Adorador das letras de Sid Vicious e fã dos Mutantes, Angeli traduz em suas obras os sentimentos reprimidos daqueles que vivem a rotina turbulenta das grandes cidades. Em um de seus personagens mais populares, a Rê Bordosa, o artista retrata uma quarentona alcoolatra e desbocada, cujas histórias abordam as manias e desejos de uma ninfomaníaca que não tira o cigarro da boca nem para falar. O personagem deu tão certo que chegou até a  co-estrelar um longa metragem de animação, o Wood & Stock: Sexo, Orégano e Rock'n'Roll.

Para o cartunista, as mulheres não passam de umas chatas. "A gente leva pra passear, leva pra dançar, leva ao zoológico, leva ao cinema e, mesmo assim, elas vivem reclamando que nós nunca as levamos a esse tal de orgasmo", comenta Angeli.

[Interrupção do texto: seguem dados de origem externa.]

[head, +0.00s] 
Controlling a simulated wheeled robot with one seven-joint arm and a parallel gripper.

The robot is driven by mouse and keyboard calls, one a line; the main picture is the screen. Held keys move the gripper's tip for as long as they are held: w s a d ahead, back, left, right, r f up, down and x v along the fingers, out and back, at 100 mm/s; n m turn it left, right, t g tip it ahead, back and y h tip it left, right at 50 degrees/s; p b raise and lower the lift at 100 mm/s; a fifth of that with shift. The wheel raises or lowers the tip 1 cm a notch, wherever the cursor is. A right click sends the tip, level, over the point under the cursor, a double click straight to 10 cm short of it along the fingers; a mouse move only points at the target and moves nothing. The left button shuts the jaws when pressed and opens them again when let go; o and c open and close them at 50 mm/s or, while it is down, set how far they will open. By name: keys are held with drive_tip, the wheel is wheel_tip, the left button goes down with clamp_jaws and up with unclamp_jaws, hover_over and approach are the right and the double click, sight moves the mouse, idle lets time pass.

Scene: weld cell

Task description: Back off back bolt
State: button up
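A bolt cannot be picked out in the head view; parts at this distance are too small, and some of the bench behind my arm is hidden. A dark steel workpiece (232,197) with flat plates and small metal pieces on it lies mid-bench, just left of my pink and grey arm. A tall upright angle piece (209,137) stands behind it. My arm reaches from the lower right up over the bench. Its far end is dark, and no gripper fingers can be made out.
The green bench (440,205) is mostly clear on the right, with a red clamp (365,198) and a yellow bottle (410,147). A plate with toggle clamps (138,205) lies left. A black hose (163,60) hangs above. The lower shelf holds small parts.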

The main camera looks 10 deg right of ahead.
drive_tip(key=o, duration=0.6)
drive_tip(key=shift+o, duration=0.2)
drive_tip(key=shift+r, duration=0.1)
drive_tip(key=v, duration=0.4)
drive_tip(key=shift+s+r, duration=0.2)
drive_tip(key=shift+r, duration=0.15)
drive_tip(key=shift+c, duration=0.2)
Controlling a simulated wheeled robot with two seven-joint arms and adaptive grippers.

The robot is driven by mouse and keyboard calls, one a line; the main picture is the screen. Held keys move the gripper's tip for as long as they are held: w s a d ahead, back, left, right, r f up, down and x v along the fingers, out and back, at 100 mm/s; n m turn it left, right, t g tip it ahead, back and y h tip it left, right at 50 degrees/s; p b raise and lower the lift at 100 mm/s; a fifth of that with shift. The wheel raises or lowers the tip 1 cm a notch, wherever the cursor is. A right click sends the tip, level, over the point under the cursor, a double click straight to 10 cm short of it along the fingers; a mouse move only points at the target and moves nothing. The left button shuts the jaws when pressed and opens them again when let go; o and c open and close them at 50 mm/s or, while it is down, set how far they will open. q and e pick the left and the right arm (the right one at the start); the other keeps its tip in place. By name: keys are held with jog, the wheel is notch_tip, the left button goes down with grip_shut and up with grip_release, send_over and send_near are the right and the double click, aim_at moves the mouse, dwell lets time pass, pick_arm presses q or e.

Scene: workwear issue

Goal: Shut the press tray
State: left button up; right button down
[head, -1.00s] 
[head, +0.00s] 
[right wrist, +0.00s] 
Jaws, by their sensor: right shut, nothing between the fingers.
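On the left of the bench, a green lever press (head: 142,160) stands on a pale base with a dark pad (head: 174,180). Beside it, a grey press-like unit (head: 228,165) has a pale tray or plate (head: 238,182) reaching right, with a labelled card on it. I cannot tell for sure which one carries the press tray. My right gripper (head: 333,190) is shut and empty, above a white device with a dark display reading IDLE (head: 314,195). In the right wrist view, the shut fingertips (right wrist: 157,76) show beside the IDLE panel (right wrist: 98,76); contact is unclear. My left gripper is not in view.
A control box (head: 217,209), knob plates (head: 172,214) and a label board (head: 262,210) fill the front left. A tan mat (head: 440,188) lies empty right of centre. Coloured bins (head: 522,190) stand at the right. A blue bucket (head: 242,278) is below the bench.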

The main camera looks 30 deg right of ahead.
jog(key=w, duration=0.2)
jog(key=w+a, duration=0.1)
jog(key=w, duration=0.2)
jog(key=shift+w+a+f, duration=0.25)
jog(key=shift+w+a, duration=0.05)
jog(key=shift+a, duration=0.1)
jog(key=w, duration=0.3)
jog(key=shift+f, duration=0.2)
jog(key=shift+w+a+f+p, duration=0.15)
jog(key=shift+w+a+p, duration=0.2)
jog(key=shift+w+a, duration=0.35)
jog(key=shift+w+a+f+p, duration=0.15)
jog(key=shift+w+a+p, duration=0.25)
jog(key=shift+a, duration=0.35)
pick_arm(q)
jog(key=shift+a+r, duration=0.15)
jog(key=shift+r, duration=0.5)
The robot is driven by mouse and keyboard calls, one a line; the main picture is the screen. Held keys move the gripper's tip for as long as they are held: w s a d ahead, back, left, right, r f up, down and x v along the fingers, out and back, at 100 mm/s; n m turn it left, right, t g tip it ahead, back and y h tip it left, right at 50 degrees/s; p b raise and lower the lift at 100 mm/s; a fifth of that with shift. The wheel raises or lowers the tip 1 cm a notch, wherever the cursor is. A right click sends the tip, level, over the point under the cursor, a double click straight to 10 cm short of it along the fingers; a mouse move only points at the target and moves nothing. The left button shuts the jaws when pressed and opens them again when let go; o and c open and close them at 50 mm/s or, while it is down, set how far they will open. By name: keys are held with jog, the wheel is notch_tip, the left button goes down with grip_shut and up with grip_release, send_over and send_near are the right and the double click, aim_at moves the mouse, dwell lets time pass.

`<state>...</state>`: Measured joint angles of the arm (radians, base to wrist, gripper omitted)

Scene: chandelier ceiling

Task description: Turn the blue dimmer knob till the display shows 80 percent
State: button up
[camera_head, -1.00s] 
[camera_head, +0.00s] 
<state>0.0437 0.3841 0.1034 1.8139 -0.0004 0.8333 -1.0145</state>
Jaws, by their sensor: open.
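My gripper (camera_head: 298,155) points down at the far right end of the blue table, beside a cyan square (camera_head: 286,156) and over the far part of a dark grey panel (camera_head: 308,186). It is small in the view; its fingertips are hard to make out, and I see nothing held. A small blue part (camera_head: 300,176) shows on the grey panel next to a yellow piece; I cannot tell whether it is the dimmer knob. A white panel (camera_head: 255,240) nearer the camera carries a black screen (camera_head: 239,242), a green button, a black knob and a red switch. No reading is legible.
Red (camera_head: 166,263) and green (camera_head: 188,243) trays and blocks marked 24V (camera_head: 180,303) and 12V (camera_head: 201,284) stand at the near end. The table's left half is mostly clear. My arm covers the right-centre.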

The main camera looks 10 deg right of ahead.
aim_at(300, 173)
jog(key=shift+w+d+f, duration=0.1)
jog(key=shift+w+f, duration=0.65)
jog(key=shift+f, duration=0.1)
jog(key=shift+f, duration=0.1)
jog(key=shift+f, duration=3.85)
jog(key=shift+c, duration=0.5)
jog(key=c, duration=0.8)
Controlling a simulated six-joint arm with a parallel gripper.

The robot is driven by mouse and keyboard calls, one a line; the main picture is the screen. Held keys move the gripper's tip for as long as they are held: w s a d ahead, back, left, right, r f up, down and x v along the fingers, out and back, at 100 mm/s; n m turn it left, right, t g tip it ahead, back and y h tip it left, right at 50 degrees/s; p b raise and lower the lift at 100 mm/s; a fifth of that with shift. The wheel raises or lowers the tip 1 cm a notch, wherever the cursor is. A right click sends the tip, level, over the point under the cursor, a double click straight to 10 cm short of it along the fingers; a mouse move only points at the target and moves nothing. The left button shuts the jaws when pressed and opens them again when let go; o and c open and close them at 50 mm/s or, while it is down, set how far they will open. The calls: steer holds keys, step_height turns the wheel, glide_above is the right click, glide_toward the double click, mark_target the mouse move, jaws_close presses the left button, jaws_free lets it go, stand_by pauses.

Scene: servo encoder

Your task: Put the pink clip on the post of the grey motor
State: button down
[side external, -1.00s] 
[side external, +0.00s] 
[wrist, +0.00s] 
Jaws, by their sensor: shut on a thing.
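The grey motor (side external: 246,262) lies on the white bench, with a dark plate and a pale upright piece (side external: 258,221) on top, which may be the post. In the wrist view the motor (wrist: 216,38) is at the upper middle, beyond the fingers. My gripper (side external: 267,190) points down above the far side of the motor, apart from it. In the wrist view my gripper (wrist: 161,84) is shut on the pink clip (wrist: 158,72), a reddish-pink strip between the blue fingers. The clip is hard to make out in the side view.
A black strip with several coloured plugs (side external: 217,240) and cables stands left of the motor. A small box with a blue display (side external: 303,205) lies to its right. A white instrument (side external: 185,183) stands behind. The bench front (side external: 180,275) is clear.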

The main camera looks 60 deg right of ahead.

Já com Bob Cuspe, Angeli remonta a onda punk que invadiu a periferia de São Paulo num anarquista mal humorado versão tupiniquim, que migrou dos EUA e da Inglaterra direto para a capital paulistana. O autor confessa que à medida que se envelhece percebemos que a adolescência é mais longa do que esperava, e também critica a equação "mulher pelada, cerveja, churrasco e futebol" adotada como identidade masculina. 

Sem papas na língua, como em suas tirinhas, Angeli afirma que não suporta "homem parado em porta de bar esperando mulher passar".

Hoje em dia o cartunista, que chegou a trabalhar como roteirista no programa TV Colosso da Rede Globo e já teve trabalhos publicados na Alemanha, França, Itália, Espanha e Argentina, faz charge política na página 2 da Folha de São Paulo. Seu legado influenciou uma geração de artistas em diversos segmentos, como teatro, TV, histórias em quadrinhos, cinema, música, entre outros.

Quem ainda não conhece ou deseja relembrar personagens e momentos da carreira do artista, vale a pena dar uma conferida na exposição dedicada a Angeli no Itaú Cultural, que rola até o dia 29 de abril – e a entrada é gratuita. A mostra traz 880 obras assinadas pelo cartunista e 80 originais, além de 20 fotos de seu arquivo pessoal.